Now, the acceptance of Yoga should be a whole-souled attitude
of the seeker. It should not be merely a surface outlook which
has somehow acquiesced in the situation. And, as the great
goal of life is the wholeness of reality, our preparedness
for its realisation should also be a wholeness from our side.
Hence, a moody attitude and an acceptance which is partial
cannot be satisfactory where our objective is such an important
factor in life as Yoga. All this has been touched upon in
a concise manner in different places of the Chapters of the
Bhagavadgita, which will give us a clue as to why we have
varying moods and contradictory desires, which will surprise
even our own selves. The answer to this question in the Sixth
Chapter is that we are often likely to be extremists in our
activities. We are not sober and harmonised in our engagements,
in our relationships. When we like a thing, we sell ourselves,
as it were, to that which we love. It is an extreme attitude
of attachment. When we dislike a thing, we whole-heartedly
condemn the thing, and go to the other extreme. We have found
that it is very hard to maintain a balanced mood of equanimity
of attitude. And it is easy to be an extremist, while it is
hard to be a person of sobriety of perspective. Either we
eat too much, or we do not eat at all. Both these things are
very easy. We suddenly declare, "I shall not eat; for one
week I shall observe fast." But to control the appetite in
a way that does not affect either the body or the mind, or
even our relationships and activities, is a little difficult.
While the Gita has emphasised the factor of harmony in Yoga,
it has not confined this harmony merely to the ultimate union
of the Self with the Absolute, in a transcendent sense. Again
and again it has been driven into our minds, in various places,
that Yoga as harmony has to be applied in its relevance at
every level of life, even in our kitchen and bathroom, our
social relationships, our personal vocations, and the like.

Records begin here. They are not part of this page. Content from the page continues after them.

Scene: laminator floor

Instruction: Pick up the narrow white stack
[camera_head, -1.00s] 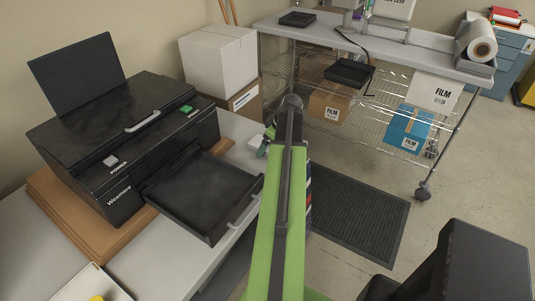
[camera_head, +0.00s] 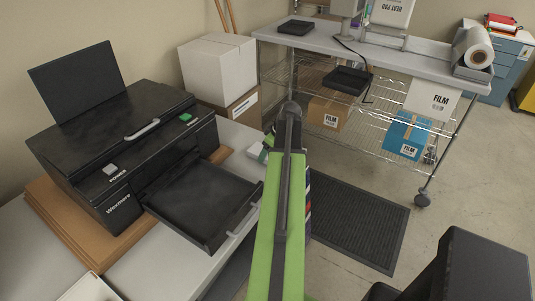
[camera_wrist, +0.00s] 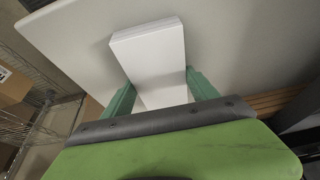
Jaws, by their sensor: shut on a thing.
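The narrow white stack (camera_wrist: 150,48) shows in the wrist view as a pale block of sheets, its far end sticking out past my fingers. My gripper (camera_wrist: 160,96) is shut on it, with one green finger on each side. The light table (camera_wrist: 225,40) is behind the stack; I cannot tell whether the stack still touches it. In the head view a small part of the stack (camera_head: 255,152) shows at the table's far right edge, mostly hidden by my arm.
A black laminator (camera_head: 130,150) with its front tray (camera_head: 200,205) out stands left of my arm. White and brown boxes (camera_head: 218,65) stand behind it. A wire shelf cart (camera_head: 375,90) with film boxes is at the back right. A dark mat (camera_head: 350,225) lies on the floor.

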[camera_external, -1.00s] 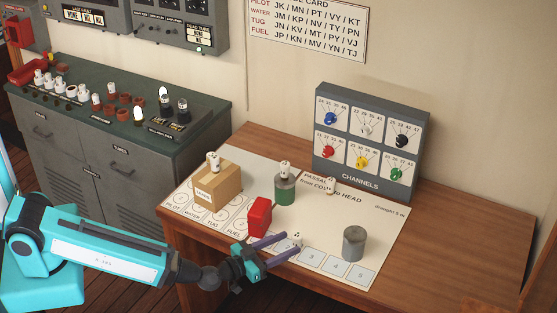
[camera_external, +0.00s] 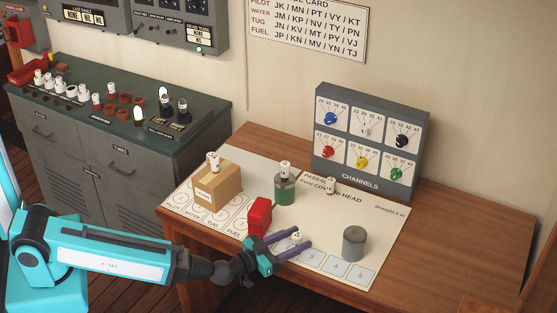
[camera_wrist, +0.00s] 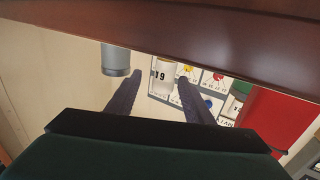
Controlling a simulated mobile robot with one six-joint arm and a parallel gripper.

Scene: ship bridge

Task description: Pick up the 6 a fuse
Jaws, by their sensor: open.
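A small white fuse (camera_external: 297,236) stands near the front edge of the chart on the wooden desk, in the external view. In the wrist view a white fuse (camera_wrist: 163,78) shows upside down, with what reads as a 6 and a further mark on it. My gripper (camera_external: 306,238) is open at desk level, one finger on each side of this fuse. In the wrist view the fuse appears between the two dark fingers of my gripper (camera_wrist: 160,77), with gaps beside it. I cannot tell whether either finger touches it. Its lower part is partly hidden in the external view.
A red block (camera_external: 260,217) stands close left of the fingers. A grey cylinder (camera_external: 353,244) stands to the right. A cardboard box (camera_external: 217,190) and a green cylinder (camera_external: 285,192) each have a white fuse on top. The channels panel (camera_external: 366,178) stands behind.

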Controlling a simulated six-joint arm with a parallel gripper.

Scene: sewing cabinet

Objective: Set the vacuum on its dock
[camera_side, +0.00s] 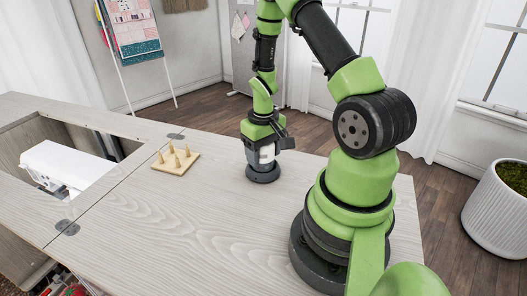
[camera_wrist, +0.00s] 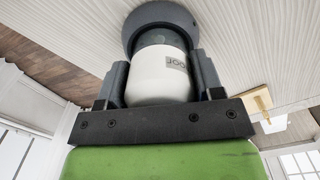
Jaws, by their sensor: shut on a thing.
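The vacuum (camera_side: 267,153) is a small white and grey cylinder, upright between the fingers of my gripper (camera_side: 267,147). In the wrist view the white vacuum body (camera_wrist: 158,78) with lettering on its side sits between both dark fingers of my gripper (camera_wrist: 160,75). The dock (camera_side: 262,174) is a round dark grey base on the cabinet top, directly under the vacuum; its rim also shows in the wrist view (camera_wrist: 158,14). The vacuum's lower end is at the dock; whether it is fully seated I cannot tell.
A wooden peg board (camera_side: 176,162) with several pegs lies left of the dock. Further left, a white sewing machine (camera_side: 65,168) sits in the cabinet's opening. The pale wood top (camera_side: 170,225) is clear in front. A potted plant (camera_side: 497,210) stands on the floor at right.

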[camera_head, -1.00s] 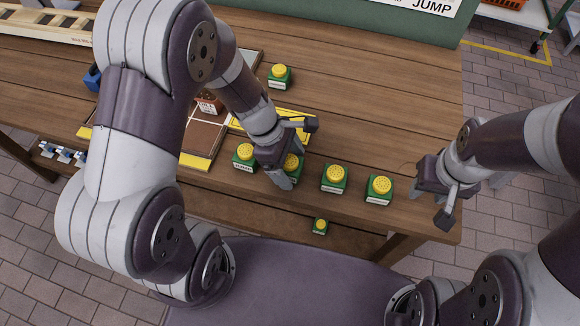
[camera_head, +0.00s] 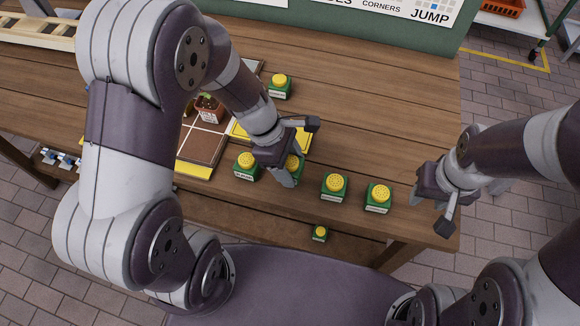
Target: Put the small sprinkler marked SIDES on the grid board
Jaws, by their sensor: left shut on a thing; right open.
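My left gripper (camera_head: 286,168) is shut on a small green sprinkler with a yellow top (camera_head: 293,163), near the front edge of the table. The gripper hides most of it, and its label cannot be seen. Similar sprinklers stand beside it: one to its left (camera_head: 246,165), and two to its right (camera_head: 334,186) and (camera_head: 379,198). Their labels are too small to read. The brown grid board (camera_head: 204,145) with yellow edges lies left of the gripper, partly hidden by my left arm. My right gripper (camera_head: 433,206) is open and empty at the table's right end.
A potted plant (camera_head: 208,107) stands on the grid board. A green panel with signs (camera_head: 350,20) runs along the back. The table's right middle is clear.

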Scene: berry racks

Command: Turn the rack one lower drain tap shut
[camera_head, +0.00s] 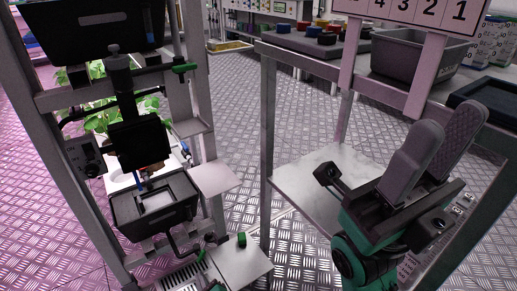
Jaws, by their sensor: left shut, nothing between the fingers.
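A green tap handle (242,240) stands on the low ledge of the left rack, beside a black tray (128,224). Another green handle (185,68) sits higher, at the end of a dark horizontal pipe. My right gripper (448,122) is at the right, apart from both handles. Its two grey fingers point up with a narrow gap, and nothing is between them.
Green plants (95,118) grow inside the left rack, behind metal posts. A metal shelf (310,185) stands in the middle. A grey bin (405,58) and a number sign (415,12) are at the right. Patterned floor (235,115) lies clear between rack and shelf.

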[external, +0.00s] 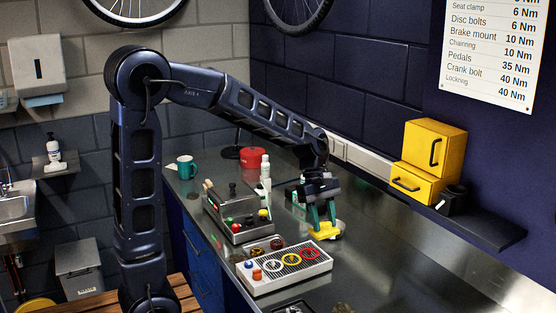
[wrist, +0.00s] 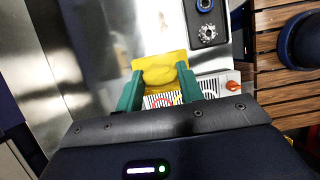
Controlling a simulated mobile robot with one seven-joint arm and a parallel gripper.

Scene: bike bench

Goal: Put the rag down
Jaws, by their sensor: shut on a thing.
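A yellow rag (external: 326,231) is in my gripper (external: 322,222) on the right side of the bench in the external view. I cannot tell whether the rag touches the bench. The rag is just behind and right of a grey panel (external: 262,284) with coloured rings.
A red pot (external: 253,158) and a teal mug (external: 187,167) are farther back. Yellow boxes (external: 433,146) sit on the right shelf. The bench to the right is clear.

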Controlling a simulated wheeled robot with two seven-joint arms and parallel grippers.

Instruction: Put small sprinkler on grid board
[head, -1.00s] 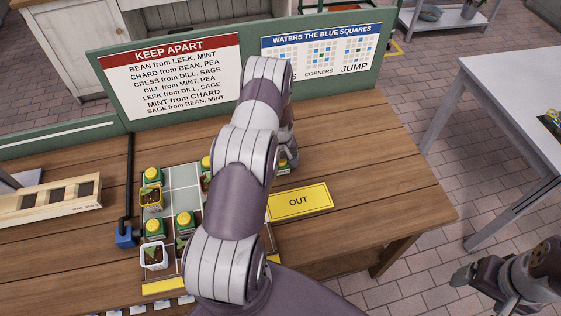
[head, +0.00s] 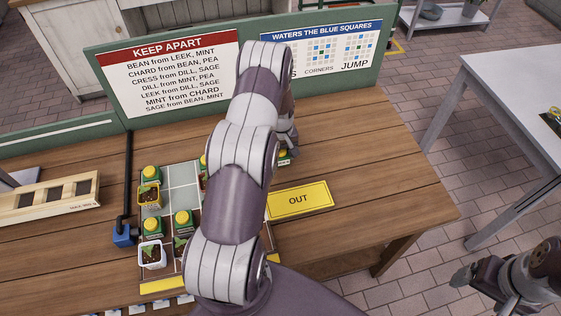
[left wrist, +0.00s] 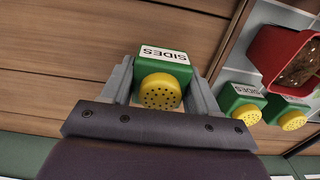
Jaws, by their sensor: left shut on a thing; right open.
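My left gripper (left wrist: 160,84) is shut on a small sprinkler (left wrist: 163,62), a green block with a yellow perforated cap and a "SIDES" label. In the left wrist view bare wood lies below the sprinkler, beside the grid board (left wrist: 237,62). In the head view the left arm covers most of this gripper and part of the grid board (head: 181,176). The board has pale tiles and holds several sprinklers and potted seedlings. My right gripper (head: 464,287) is open and empty at the lower right, away from the table.
A red pot (left wrist: 285,55) and two other "SIDES" sprinklers stand on the board near the held one. A yellow "OUT" card (head: 300,200) lies right of the board. A wooden rack (head: 45,199) is at the left. Signs (head: 170,72) stand along the back edge.

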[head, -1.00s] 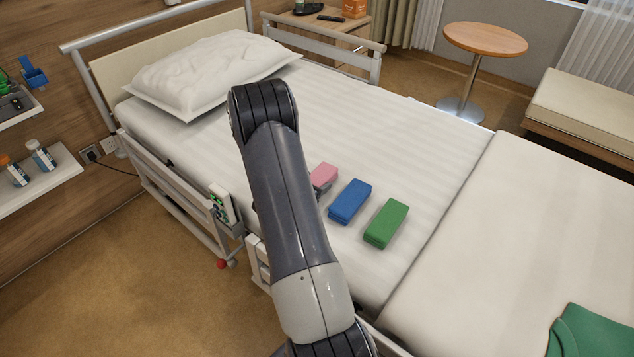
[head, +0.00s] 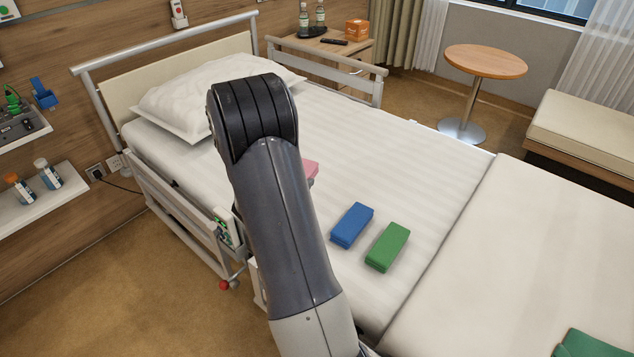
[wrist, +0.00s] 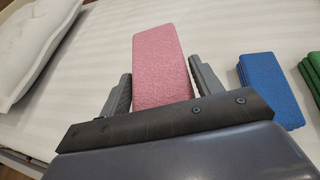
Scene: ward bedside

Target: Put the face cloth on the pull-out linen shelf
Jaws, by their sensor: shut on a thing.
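The pink folded cloth (wrist: 160,65) sits between the two fingers of my gripper (wrist: 163,88) in the wrist view, and the gripper is shut on it. In the head view, a small part of the pink cloth (head: 312,171) shows beside my arm, which hides the rest and the gripper. It appears raised off the bed. A blue folded cloth (head: 351,225) and a green folded cloth (head: 387,247) lie side by side on the bed. I cannot make out a pull-out linen shelf in either view.
The bed (head: 400,165) has a white pillow (head: 165,105) and side rails. A white wall shelf (head: 50,200) with bottles is at left. A round table (head: 486,62) and bench (head: 590,130) stand beyond. A larger green item (head: 592,345) lies at lower right.

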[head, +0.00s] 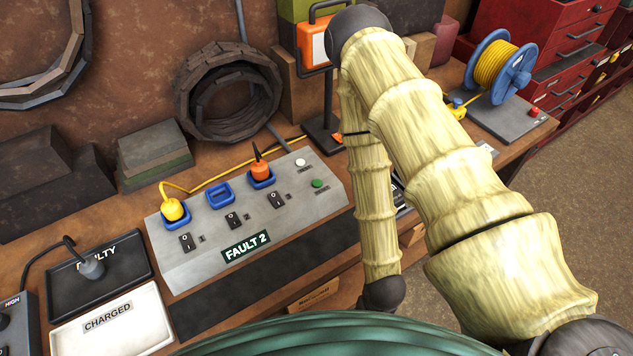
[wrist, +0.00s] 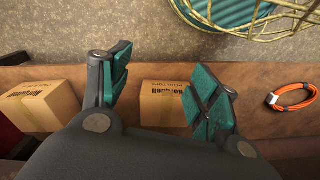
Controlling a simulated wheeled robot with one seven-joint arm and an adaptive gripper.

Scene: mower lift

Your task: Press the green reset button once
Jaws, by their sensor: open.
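The green button (head: 318,183) is a small round button on the right part of the sloped grey control panel (head: 185,262) in the head view. A white button (head: 300,162) sits just behind it. The panel's display reads "FAULT 2" (head: 246,246). My gripper (wrist: 161,66) shows in the wrist view with its teal-padded fingers apart and nothing between them. It is over a brown surface with cardboard boxes, and the green button is not in that view. In the head view my arm stands right of the panel; the gripper cannot be made out there.
The panel carries a yellow plug (head: 173,209), an empty blue socket (head: 220,195), an orange plug (head: 261,170) and several black switches. A yellow cable runs behind it. A cardboard box (wrist: 165,103) and an orange cable loop (wrist: 291,97) lie below my gripper.

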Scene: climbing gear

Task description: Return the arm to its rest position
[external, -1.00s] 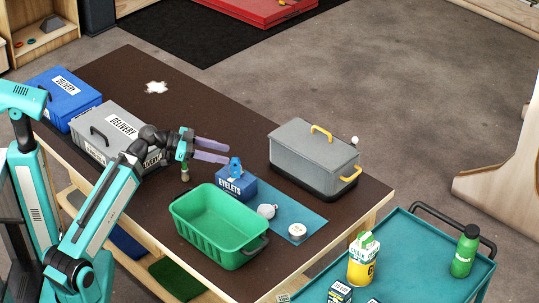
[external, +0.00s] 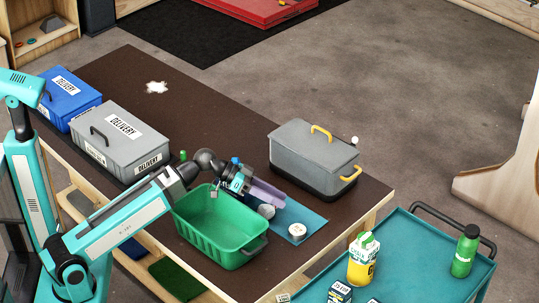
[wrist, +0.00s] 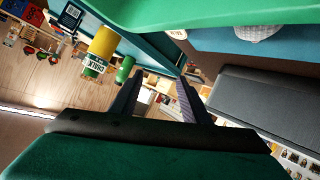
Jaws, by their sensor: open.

Even in our eating and sleeping and our recreation there should
be a harmony, and there should not be any extreme mood, not
that we indulge in eating and sleeping too much, not also
that we completely abstain ourselves from the needs of the
body and mind. The golden mean is supposed to be the essence
of the ethical attitude;- the golden mean;- and it
is so subtle as a hair's breadth; it is an imperceptible reality.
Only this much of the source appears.